* Required work *
Every line from the start of the entries up to and including the one bearing "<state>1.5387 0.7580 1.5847" must be printed verbatim, without the pictures.
-- Data provided start --
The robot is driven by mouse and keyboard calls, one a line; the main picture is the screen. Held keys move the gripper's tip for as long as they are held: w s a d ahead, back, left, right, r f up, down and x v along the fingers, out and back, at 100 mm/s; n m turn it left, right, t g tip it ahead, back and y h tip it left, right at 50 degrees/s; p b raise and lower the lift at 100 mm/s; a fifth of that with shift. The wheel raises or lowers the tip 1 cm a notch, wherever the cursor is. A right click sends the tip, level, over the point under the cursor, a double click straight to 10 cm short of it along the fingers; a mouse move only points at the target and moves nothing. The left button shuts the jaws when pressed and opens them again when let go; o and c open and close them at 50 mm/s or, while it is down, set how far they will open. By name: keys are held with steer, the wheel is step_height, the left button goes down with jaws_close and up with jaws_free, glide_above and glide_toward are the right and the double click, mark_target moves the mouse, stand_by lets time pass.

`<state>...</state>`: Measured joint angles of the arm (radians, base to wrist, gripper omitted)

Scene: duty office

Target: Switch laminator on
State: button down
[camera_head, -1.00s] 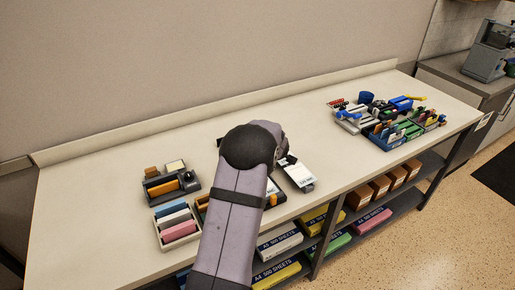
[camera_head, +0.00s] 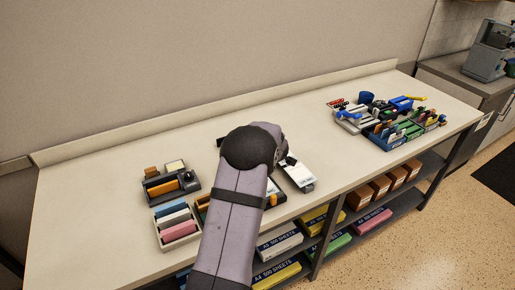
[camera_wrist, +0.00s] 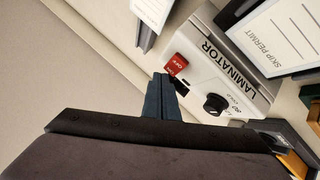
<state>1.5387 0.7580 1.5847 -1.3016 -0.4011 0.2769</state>
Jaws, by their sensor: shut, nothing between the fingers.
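The laminator (camera_wrist: 201,72) is a pale grey machine with the word LAMINATOR on it, seen in the wrist view. A red switch (camera_wrist: 180,64) with white OFF lettering sits at its left end, with a dark part just below it. A black round knob (camera_wrist: 215,104) is farther right. In the head view my arm hides the gripper and switch.
A framed SKIP PERMIT card (camera_wrist: 287,37) lies beside the laminator. In the head view, a tray of coloured blocks (camera_head: 161,240) is left of my arm, and blue and green organisers (camera_head: 385,143) stand at the right. The back of the table (camera_head: 120,165) is clear.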

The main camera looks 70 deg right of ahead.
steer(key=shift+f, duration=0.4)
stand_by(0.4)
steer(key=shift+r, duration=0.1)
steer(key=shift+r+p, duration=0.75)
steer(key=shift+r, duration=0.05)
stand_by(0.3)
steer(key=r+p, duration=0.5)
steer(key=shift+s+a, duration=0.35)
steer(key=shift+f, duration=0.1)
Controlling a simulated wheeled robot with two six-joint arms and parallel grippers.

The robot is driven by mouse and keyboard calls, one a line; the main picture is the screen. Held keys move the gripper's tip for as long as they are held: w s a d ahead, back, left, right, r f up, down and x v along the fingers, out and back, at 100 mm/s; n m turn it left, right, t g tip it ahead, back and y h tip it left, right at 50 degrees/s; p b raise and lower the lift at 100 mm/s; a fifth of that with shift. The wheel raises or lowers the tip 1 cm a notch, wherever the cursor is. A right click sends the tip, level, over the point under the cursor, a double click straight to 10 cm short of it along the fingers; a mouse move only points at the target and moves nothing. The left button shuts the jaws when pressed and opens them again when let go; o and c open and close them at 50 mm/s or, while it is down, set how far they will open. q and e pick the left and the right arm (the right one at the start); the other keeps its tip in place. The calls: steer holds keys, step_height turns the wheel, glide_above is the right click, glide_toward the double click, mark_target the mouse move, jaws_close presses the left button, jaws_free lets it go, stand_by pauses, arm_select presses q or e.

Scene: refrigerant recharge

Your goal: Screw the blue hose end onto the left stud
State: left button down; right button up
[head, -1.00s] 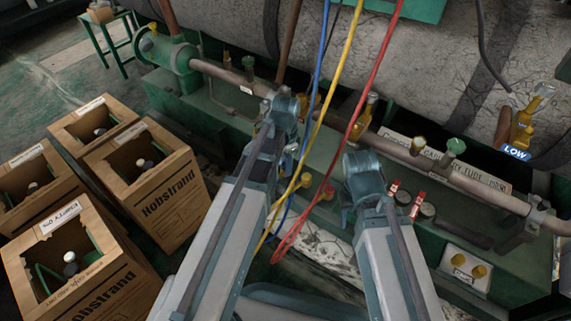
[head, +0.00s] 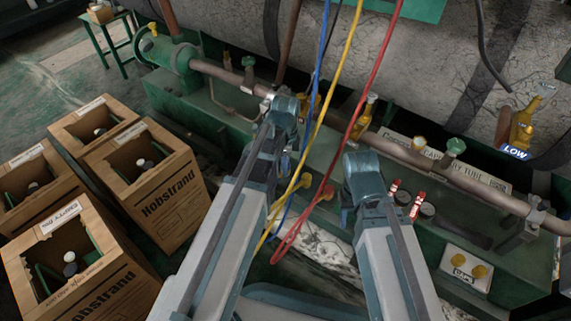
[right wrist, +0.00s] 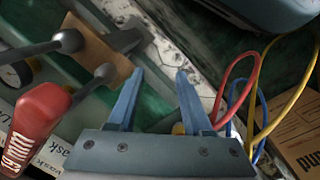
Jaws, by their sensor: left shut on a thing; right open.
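My left gripper (head: 284,168) is shut beside the hanging hoses, its fingers mostly hidden behind its own wrist. The blue hose (head: 323,60) drops from the top to that gripper. Its end cannot be made out, so I cannot tell how it sits in the jaws. I cannot tell which part is the left stud. My right gripper (right wrist: 159,74) is open and empty in the right wrist view.
The yellow hose (head: 338,80) and red hose (head: 372,90) hang between my arms and loop low. A pipe (head: 400,152) crosses the green machine base. A plate with two yellow knobs (head: 461,264) is at right. Cardboard boxes (head: 170,200) stand at left.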

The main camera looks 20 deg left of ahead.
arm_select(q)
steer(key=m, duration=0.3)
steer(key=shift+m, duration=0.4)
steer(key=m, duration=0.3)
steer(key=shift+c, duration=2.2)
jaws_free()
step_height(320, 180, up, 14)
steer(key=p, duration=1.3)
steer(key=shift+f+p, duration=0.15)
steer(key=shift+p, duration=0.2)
-- Data provided end --
* Final result *
The robot is driven by mouse and keyboard calls, one a line; the main picture is the screen. Held keys move the gripper's tip for as long as they are held: w s a d ahead, back, left, right, r f up, down and x v along the fingers, out and back, at 100 mm/s; n m turn it left, right, t g tip it ahead, back and y h tip it left, right at 50 degrees/s; p b raise and lower the lift at 100 mm/s; a fifth of that with shift. The wheel raises or lowers the tip 1 cm a notch, wherever the cursor is. A right click sends the tip, level, over the point under the cursor, a double click straight to 10 cm short of it along the fingers; a mouse move only points at the target and moves nothing. The left button shuts the jaws when pressed and opens them again when let go; o and c open and close them at 50 mm/s or, while it is down, set how far they will open. By name: keys are held with steer, the wheel is step_height, the left button goes down with jaws_close and up with jaws_free, glide_above and glide_toward are the right and the double click, mark_target moves the mouse, stand_by lets time pass.

`<state>...</state>`: Measured joint angles of the arm (radians, base to wrist, gripper omitted)

Scene: duty office

Target: Switch laminator on
State: button down
[camera_head, -1.00s] 
[camera_head, +0.00s] 
[camera_wrist, +0.00s] 
<state>1.5387 0.7580 1.5847 -1.3016 -0.4011 0.2769</state>

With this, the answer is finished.